Is your company operating as safely as it should be? While landscaping can be inherently risky by the sheer nature of the type of work that we do, many of these risks can be reduced or even eliminated when safety is taken seriously. As landscape professionals gear up for another season, now is the time to refine your safety standards and practices.  

Here are a few things to consider.

Review and Update Safety Practices

In order to be able to feel confident your landscaping company is operating as safely as it could be, it’s important to take a thorough and honest assessment of what safety practices you already have in place. Are there practices that should be updated? 

Landscaping is an evolving industry with new equipment and updated best practices potentially changing things over time. If you’re not updating safety training and procedures, they could become outdated.

Make Safety Part of Your Everyday Operations

All landscaping businesses should certainly have a formal safety training program in place. But that doesn’t mean that safety shouldn’t be part of your “everyday operations,” too. If you truly want to promote a culture of safety at your business, it must become part of your everyday activity.

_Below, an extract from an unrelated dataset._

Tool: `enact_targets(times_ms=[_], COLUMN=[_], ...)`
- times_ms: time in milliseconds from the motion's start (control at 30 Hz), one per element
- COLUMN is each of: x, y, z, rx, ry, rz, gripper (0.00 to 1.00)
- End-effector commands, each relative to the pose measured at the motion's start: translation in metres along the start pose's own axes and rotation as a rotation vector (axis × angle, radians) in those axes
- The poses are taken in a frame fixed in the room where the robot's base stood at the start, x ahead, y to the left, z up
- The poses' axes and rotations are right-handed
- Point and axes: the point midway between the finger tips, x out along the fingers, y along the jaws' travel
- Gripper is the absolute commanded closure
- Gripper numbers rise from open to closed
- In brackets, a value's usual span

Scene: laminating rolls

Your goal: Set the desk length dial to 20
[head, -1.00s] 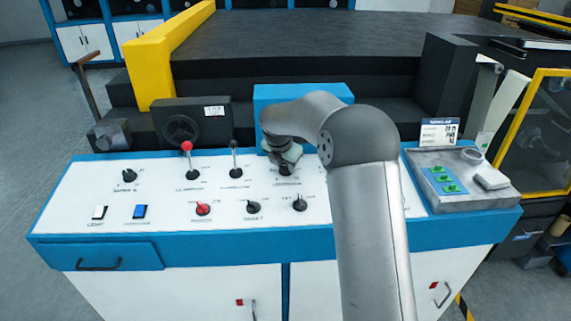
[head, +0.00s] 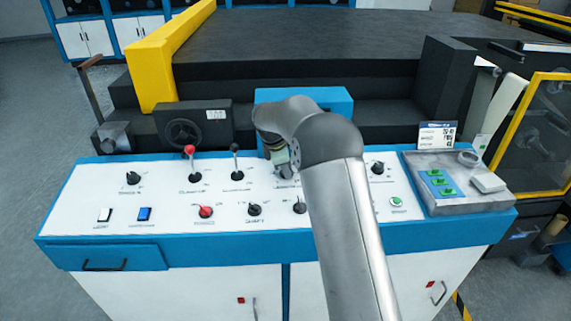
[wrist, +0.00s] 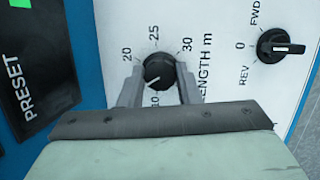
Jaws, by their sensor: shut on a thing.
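The desk length dial (wrist: 157,70) is a round black knob on the white panel, seen close in the wrist view. The numbers 20, 25 and 30 and a partly covered 10 surround it, with "LENGTH m" partly hidden beside it. A short pale mark on the knob's lower part seems to point toward the lower left, between the 10 and the left finger. My gripper (wrist: 160,85) is shut on the knob, one grey finger on each side. In the head view my gripper (head: 283,172) is down at the panel and mostly hides the dial.
A black FWD/0/REV selector (wrist: 280,46) is right of the dial in the wrist view. A dark PRESET display (wrist: 35,75) is at left. In the head view, a red-knobbed lever (head: 190,160) and a black lever (head: 236,160) stand left of my gripper.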

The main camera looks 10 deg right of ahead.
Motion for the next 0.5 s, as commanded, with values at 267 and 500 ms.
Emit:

Make safety tips part of the morning huddle.  Provide refreshers when it’s been a while since employees used a piece of equipment or performed a certain task. Safety can become an afterthought if it’s not brought up regularly. Even worse, your crew members can fall into bad habits and actually forget their “best practices” if they aren’t reinforced on an ongoing basis.

Make Sure to Model Safety, Too

It’s not enough to talk about safety—it must be modeled, too. If your crew leaders and managers aren’t wearing their proper PPE or putting the best practices that they preach about into action, you can be sure that your crews aren’t going to follow through. All team members should be putting safety practices into action from the top down! As an owner or a manager, if you are out visiting a job site, make sure to remember those rules apply to you, too. 

Learn from All Mistakes

As hard as we may try to prevent all safety mishaps, accidents do happen. But take the opportunity to use accidents and errors to talk about what can be done differently next time—so that it doesn’t happen again. 

The same goes for “near misses.” If you are fortunate enough to have experienced a “near miss”—which could have been an accident, it makes sense to use that as a teaching moment. What could have been done to avoid that near miss and what can we do differently to ensure that it doesn’t become an accident next time?

Make a Varied Effort

What comes to mind when you think about safety training? A formal meeting? A power point presentation? Perhaps, a video or a training manual? These are all great ways to implement safety—but you also must consider that different people learn in different ways. What works for one employee may not work for another—so it’s important to make sure that your approach to safety is varied. 

Incorporate different ways of teaching and training. Many landscapers are hands-on learners and learn best by “doing.” While a big annual safety meeting is great, some crew members might learn more from a simple on-the-spot demonstration or even a moment in the field. 

Track Your Efforts

Finally, as you aim to start implementing better safety practices, it will pay off to keep track of your efforts. Being an Asset user can help. Any certifications that your employees earn can be saved and easily accessed in their employee file. You can also use Schedule Manager to create a safety schedule and assign tasks to employees to be completed.

By staying organized, you’ll know that you’re checking all of the boxes and making sure that you’re doing everything you can in your power to promote safety. While there are always going to be factors that are out of your control, you can gain peace of mind knowing that your company is safer thanks to your due diligence.